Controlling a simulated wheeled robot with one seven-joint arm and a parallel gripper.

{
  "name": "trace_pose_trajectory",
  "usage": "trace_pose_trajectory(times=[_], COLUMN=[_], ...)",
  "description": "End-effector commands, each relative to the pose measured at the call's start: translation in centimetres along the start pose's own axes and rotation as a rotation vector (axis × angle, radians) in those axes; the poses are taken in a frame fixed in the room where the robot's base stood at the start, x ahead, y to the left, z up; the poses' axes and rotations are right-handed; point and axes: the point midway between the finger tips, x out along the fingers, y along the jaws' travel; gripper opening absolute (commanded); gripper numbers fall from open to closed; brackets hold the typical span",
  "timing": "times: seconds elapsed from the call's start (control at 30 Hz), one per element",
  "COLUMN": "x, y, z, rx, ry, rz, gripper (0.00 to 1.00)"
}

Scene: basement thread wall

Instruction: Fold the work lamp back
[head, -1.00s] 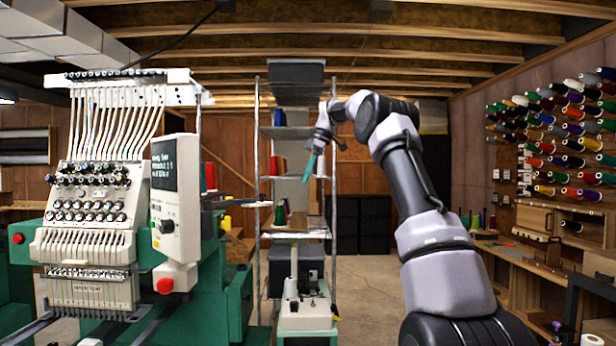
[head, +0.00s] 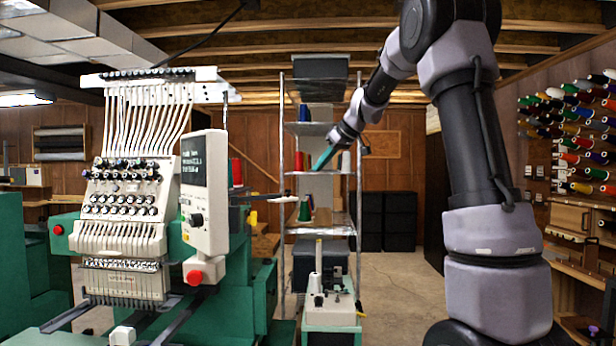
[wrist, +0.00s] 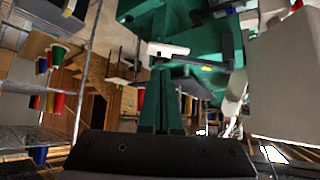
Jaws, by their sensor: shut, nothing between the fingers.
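The work lamp appears to be the slim dark arm with a pale tip (head: 268,198) that sticks out to the right from the embroidery machine (head: 125,205). In the wrist view it seems to be the dark arm with a white end (wrist: 168,49), just beyond the fingers. My gripper (head: 321,159) has teal fingers that are shut and empty, pointing down and left. In the head view it is above and to the right of the lamp's tip, apart from it. The fingers also show in the wrist view (wrist: 161,100).
A wire shelf rack (head: 318,172) with thread cones stands behind my gripper. The machine's control panel (head: 205,190) is left of the lamp. A small white machine (head: 330,305) on a green stand is below. Thread racks line the right wall; open floor lies at centre right.

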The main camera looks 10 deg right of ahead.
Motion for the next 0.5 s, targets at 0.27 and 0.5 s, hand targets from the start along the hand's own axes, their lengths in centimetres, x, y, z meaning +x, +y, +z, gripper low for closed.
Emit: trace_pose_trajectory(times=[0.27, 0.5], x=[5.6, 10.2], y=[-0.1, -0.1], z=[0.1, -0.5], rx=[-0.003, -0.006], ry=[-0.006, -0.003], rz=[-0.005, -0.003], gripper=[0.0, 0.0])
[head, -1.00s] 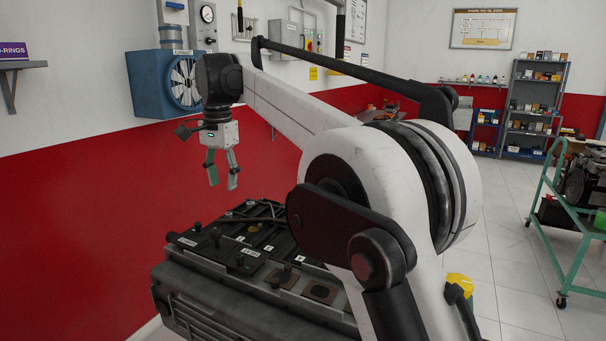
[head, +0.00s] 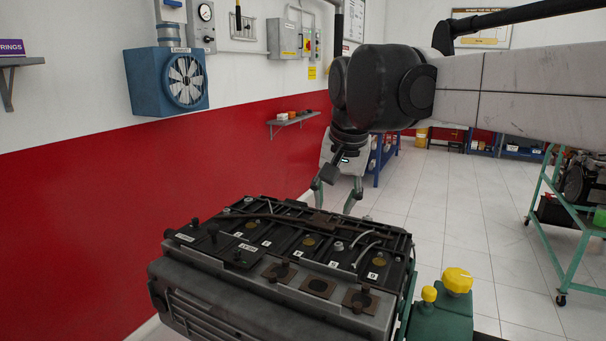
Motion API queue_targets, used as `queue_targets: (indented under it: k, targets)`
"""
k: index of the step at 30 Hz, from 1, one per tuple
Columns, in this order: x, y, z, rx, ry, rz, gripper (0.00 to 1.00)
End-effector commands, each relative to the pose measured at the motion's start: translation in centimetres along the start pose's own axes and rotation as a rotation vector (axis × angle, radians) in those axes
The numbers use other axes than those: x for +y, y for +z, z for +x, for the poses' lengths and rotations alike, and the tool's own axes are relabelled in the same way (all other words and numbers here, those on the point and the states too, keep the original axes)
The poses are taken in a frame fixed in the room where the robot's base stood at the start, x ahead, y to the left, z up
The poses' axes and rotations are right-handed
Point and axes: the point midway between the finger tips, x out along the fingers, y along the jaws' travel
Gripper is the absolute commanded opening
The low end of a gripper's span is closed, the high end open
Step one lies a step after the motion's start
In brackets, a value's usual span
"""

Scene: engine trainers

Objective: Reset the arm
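My gripper (head: 334,196) hangs from my arm at the centre of the head view, just beyond the far edge of the engine trainer. Its green-tipped fingers point down and are spread apart. Nothing shows between them, though the fingertips are partly close to the engine's far edge in the picture. The engine (head: 230,290) is a grey and black block with lettered labels and round caps along its top. I cannot tell how far the gripper is from it in depth.
A green unit with yellow knobs (head: 457,281) stands at the engine's right. A green trolley (head: 575,245) carries another engine at the right. A blue fan (head: 167,82) and a small shelf (head: 293,119) are on the left wall. The tiled floor (head: 450,200) between is clear.

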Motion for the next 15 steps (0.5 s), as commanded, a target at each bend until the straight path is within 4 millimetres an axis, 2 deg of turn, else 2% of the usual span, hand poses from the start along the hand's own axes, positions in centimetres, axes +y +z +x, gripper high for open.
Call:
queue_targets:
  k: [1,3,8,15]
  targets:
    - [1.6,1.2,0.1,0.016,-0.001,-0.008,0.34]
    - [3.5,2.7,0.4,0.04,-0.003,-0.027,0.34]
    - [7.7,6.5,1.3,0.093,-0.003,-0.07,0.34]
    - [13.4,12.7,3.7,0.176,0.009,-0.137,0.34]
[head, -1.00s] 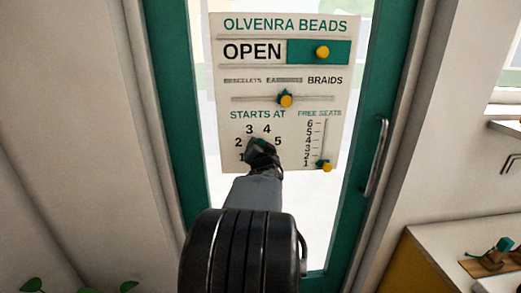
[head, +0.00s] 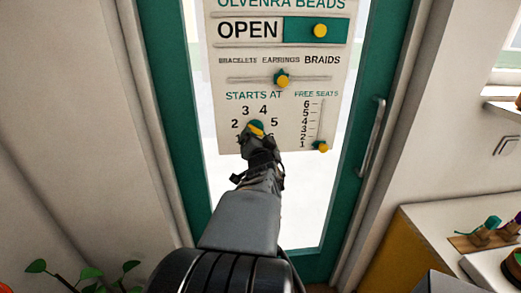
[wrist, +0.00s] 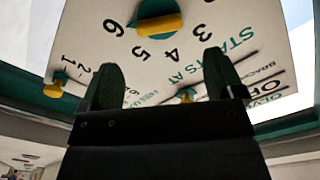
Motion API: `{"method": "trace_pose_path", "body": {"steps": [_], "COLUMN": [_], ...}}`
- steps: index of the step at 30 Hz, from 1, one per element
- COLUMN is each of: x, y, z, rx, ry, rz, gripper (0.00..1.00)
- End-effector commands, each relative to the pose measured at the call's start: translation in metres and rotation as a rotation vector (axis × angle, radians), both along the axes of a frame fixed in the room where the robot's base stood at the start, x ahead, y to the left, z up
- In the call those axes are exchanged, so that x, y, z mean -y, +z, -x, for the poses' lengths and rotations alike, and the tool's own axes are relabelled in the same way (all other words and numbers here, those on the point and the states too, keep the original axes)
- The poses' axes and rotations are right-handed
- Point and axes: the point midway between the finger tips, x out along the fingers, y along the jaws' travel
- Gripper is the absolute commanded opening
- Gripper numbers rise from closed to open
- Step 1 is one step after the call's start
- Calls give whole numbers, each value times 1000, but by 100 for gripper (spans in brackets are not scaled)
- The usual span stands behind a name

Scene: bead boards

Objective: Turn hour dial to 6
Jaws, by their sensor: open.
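The hour dial (head: 257,125) is a green disc with a yellow bar, under "STARTS AT" on the white sign (head: 225,75). In the head view the bar slants down to the right. In the wrist view the dial (wrist: 158,20) is at the top, the sign appearing turned round. There one bar end lies towards the 6 (wrist: 114,27), the other towards the 3 side; I cannot tell which end points. My gripper (head: 261,146) is just below the dial. Its fingers (wrist: 163,82) are apart and empty, with the dial beyond their tips. In the head view it hides the lower numbers.
A slider (head: 282,80) sits above the dial, and a seats slider (head: 321,146) stands to its right. An OPEN slider (head: 319,30) is higher up. The sign hangs on a green-framed glass door with a metal handle (head: 372,137). A counter (head: 425,215) is at right.

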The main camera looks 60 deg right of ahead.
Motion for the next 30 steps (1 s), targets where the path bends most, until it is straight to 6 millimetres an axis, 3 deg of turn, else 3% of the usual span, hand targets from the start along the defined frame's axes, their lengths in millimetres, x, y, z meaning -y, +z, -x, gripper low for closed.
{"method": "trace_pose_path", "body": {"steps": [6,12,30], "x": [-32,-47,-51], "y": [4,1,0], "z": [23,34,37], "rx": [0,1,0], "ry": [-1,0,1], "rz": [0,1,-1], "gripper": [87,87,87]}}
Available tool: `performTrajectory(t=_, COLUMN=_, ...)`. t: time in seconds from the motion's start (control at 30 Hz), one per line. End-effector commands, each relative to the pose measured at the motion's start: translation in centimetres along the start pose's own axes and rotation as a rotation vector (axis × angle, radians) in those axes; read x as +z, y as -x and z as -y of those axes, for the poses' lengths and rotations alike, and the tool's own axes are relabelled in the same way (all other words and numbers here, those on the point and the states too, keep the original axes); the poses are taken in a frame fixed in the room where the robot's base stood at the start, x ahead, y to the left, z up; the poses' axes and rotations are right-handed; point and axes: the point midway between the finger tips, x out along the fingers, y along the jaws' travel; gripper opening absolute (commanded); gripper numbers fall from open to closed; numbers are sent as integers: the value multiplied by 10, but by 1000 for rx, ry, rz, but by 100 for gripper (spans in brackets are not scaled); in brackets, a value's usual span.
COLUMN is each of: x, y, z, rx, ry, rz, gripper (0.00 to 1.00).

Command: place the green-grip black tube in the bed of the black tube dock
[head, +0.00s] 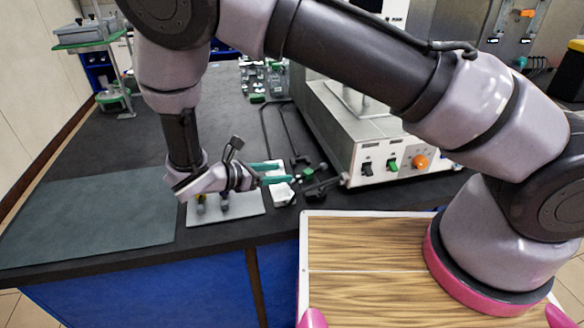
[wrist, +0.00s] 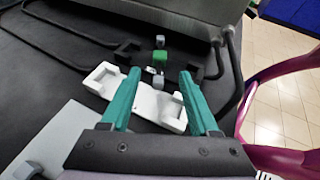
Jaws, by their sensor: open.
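My gripper (head: 284,172) has teal fingers and is open. It also shows in the wrist view (wrist: 160,73), with nothing held between the fingers. The green grip of the black tube (wrist: 158,57) is just beyond the fingertips, apart from them; it also shows in the head view (head: 308,172). The black tube dock (wrist: 128,48) lies around and behind the grip, with dark blocks on both sides; it shows in the head view too (head: 320,189). Dark parts blend together, so I cannot tell whether the tube lies in the bed.
A white dock (wrist: 150,108) lies below and between my fingers. A control box (head: 385,160) with switches and an orange knob stands right of the docks. Black hoses (head: 266,130) loop behind. A grey plate (head: 238,208) with small posts is under my wrist.

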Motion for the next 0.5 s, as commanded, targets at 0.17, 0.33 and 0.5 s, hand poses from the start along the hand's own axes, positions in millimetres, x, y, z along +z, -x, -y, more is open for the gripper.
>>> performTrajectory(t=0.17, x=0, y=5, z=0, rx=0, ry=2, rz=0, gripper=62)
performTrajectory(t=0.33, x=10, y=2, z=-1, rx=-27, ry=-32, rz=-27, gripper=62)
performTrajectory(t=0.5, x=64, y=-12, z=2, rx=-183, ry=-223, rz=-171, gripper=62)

● **Your task**
Copy the records above exactly, beginning at the line that contains "- steps: index" and stopping after the line that contains "- Step 1 is one step after the call's start".

● **Response for this exercise**
- steps: index of the step at 30 Hz, from 1, one per element
- COLUMN is each of: x, y, z, rx, ry, rz, gripper (0.00..1.00)
- End-effector commands, each relative to the pose measured at the call's start: translation in metres and rotation as a rotation vector (axis × angle, radians), both along the axes of a frame fixed in the room where the robot's base stood at the start, x ahead, y to the left, z up
- In the call those axes are exchanged, so that x, y, z mean -y, +z, -x, for the poses' lengths and rotations alike, and the tool's own axes are relabelled in the same way (all other words and numbers here, those on the point and the states too, keep the original axes)
- The poses' axes and rotations are right-handed
- Point and axes: the point midway between the finger tips, x out along the fingers, y along the jaws' travel
- Gripper is the absolute commanded opening
- Gripper numbers rise from closed to open
- Step 1 is one step after the call's start

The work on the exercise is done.